De pequeño comía de todo. Si algo no me gustaba me obligaban a quedarme en la mesa hasta que no quedara nada y, si tiempo después, el plato seguía ahí, la comida se convertía en la cena. Y así siempre que hubiera algo que no me gustaba y me resistía a dejar que penetrara en mi interior. Afortunadamente, eso ocurría pocas veces porque, como digo, comía de todo y, lo que en un principio “se me hacía bola” (recuerdo lo mucho que odié las espinacas), acababa por comerlo.

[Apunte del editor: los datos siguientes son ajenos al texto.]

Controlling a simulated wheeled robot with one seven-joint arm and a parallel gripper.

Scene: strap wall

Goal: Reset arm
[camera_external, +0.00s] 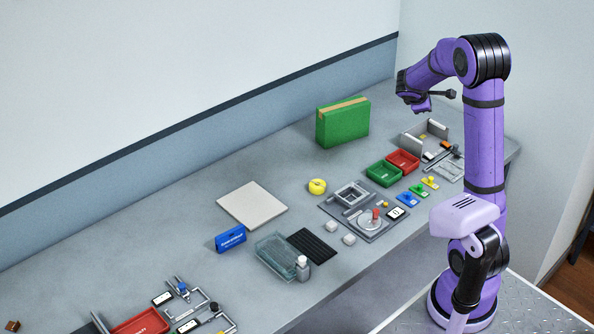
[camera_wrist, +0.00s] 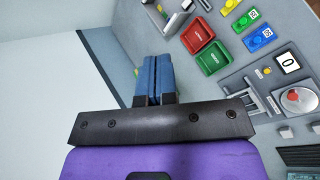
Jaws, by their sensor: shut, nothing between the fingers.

No fui uno de esos niños repelentes y mimados de ahora, cuyos padres ceden a lloros y/o berridos y los cuáles ahora que ya son mayores (y con mayores quiero decir de un mínimo de 30 años) cuando preparas una comida o una cena o merienda te sueltan un “ay, ¿has hecho esto? Es que no me gusta el pimiento”, o un “ay, es que yo no como nada de color verde”, o un “ay, ¿no te dije que no me gusta el tomate?”. Y ahondando en los porqués de esas exclusiones, compruebas que no es cosa de alergias, gluten o nada relacionado con la salud, sino que desde pequeños no comen tal o cual cosa porque no les daba la gana. ¡No, no, no! ¡Así no! Yo incluso alguna vez tuve que cazar mi propia comida. Al principio con los mayores, luego ya solo, adentrándome en terrenos que a muchos de vosotros haría que os cagarais encima. Pero esa es otra historia.
En Orfancia tenemos a un niño de ocho años que no quiere comer. Es más: se esfuerza lo indecible por no querer comer. Y no porque no le guste la comida. Al contrario. Le gusta mucho la comida que hace su madre (de hecho es una gran cocinera), y la bollería industrial y las chuches, los pasteles… Si no come es solo porque está convencido de que cuando esté bien gordo sus padres se lo comerán, al igual que cree que el resto de padres se comerán también a sus hijos.
Los padres del protagonista, (en ningún momento se dice su nombre), se las ven y se las desean para que el niño coma. A su lado, los niños de su edad parecen gigantes. Él está débil, pálido, se cansa en seguida y simula comer para que sus padres le dejen en paz. Cuando va a su habitación vomita lo comido con naturalidad. Su padre se avergüenza de él, no deja que se corte el pelo (y le confunden con una niña), para que su delgadez se atenúe algo. El pediatra al que le llevan no sabe qué hacer. “No es posible que un niño de su edad nunca tenga hambre”. Por si fuera poco, en el colegio le acosan, se ríen de él y le pegan.
Anorexia, bulimia, acoso, maltrato animal, violencia, machismo, agresiones, soledad… Y al principio parecía una historia simple, ¿eh?, pero en Orfancia se da todo eso y más. La narración corre a cargo del niño en primera persona a lo largo de los cuatro capítulos titulados como las cuatro estaciones. Es una narración tremendamente dura en muchas ocasiones y a uno le dan ganas de zarandearle, de decirle “¡pero espabila, chaval, espabila!” Zontini se mete tan bien en su mente y consigue empatizar tanto, que nos da pena el chaval porque sufre a diario. Sufre mucho y, lo que es peor, ¡en silencio! Pero, de la misma manera, entendemos también la desesperación de los padres.
La lectura fluye con rapidez, las páginas se leen solas. Cuando lo lees no eres consciente del todo (un poco sí), pero ahora, una vez leído, caes en que has estado leyendo una fábula o, mejor aún, un cuento. Un cuento moderno, pero con toques clásicos. Y al acabarlo, te queda una sensación rara, porque es también un libro raro, muy poco convencional. Tiene un vocabulario sencillo, es ágil, engancha mucho, y se lee con facilidad y rapidez porque estás deseando saber cuánto más va a aguantar el protagonista y el final que puedes intuir a pesar de no darse hasta la última página. Y es entonces cuando ves lo perfectamente estructurado y pensado que ha sido este libro y lo bien que ha plasmado el cambio. Porque este es también un libro sobre el cambio y la pérdida de la inocencia.
Y sobre todo, ese finalazo. Un final que puede interpretarse de varias formas y que merece la pena leer una y otra vez (total, solo es una página). La primera vez que lo lees te quedas estupefacto aunque era uno de los finales que ves como posibles durante la lectura. La segunda vez ves algo que te dice que ese final puede ser el que has interpretado la primera y a la vez puede no ser (final Schrodinger, lo llamo en un derroche de originalidad). La tercera vez, me lo deja claro, aunque me gustaría que hubiera sido el final de la primera lectura.
Un libro duro por el retrato que hace de la infancia, un cuento para niños grandes y un indispensable del 2017.